Hi,
I'm trying to do data anonymization using faker package in Nifi for which I'm
using executescript processor.
The code references are from
http://go.databricks.com/hubfs/notebooks/blogs/Healthcare%20PII%20anonymization/Healthcare%20PII%20anonymization%20example.html
I have added my code here.
import java.io
from org.apache.commons.io import IOUtils
from java.nio.charset import StandardCharsets
from org.apache.nifi.processor.io import StreamCallback
import unicodecsv as csv
from faker import Factory
from collections import defaultdict
import io
class TransformCallback(StreamCallback):
def _init_(self):
pass
def process(self,inputStream,outputStream):
inputdata = IOUtils.toString(inputStream,StandardCharsets.ISO_8859_1)

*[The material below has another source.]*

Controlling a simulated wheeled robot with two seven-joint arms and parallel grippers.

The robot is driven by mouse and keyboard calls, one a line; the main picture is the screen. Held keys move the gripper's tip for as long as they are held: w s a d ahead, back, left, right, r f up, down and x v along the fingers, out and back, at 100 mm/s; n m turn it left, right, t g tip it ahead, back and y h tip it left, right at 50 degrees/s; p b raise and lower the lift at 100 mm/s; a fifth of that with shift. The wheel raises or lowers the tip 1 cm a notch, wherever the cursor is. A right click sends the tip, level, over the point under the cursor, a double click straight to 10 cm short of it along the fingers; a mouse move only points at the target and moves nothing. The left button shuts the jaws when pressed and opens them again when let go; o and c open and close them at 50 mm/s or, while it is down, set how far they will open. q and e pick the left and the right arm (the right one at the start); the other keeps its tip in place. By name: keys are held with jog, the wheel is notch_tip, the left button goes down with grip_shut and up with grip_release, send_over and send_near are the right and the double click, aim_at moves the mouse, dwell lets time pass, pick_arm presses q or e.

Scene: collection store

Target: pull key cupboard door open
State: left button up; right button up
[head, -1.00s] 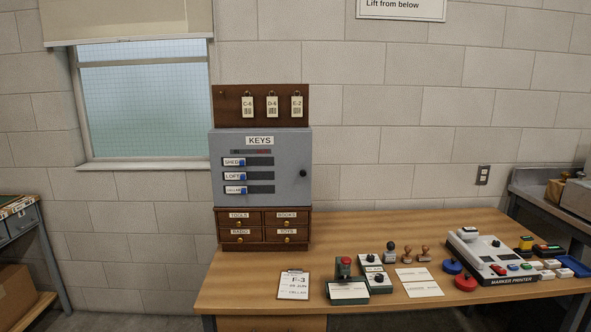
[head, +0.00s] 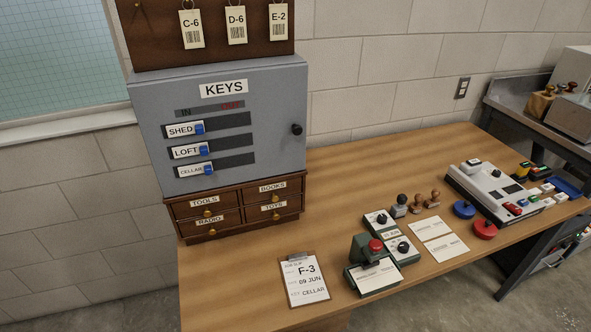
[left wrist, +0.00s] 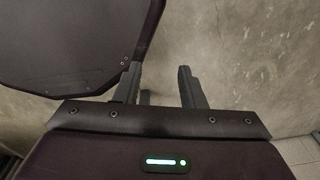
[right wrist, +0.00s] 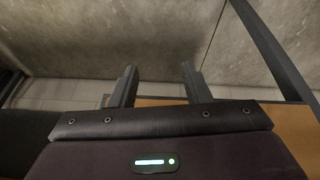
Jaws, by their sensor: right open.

text = csv.DictReader(io.StringIO(inputdata))
output=[]
#text = inputdata.decode('utf-8')
faker = Factory.create()
names = defaultdict(faker.name)
emails = defaultdict(faker.email)
ssns = defaultdict(faker.ssn)
phone_numbers = defaultdict(faker.phone_number)
for row in text:
row["name"] = names[row["name"]]
row["email"] = emails[row["email"]]
row["ssn"] = ssns[row["ssn"]]
row["phone_number"] = phone_numbers[row["phone_number"]]
outputStream.write(text)
flowFile = session.get()
if flowFile != None:
flowFile = session.write(flowFile,TransformCallback())
session.transfer(flowFile, REL_SUCCESS)
session.commit()
I'm stuck with an error "TypeError:write():1st arg cant be coerced to
int,byte[] at <script> at line number 40"
Please give me some suggestions on how should I improve.I'm quite new to python
and executescript processor.
Thanks,
Vyshali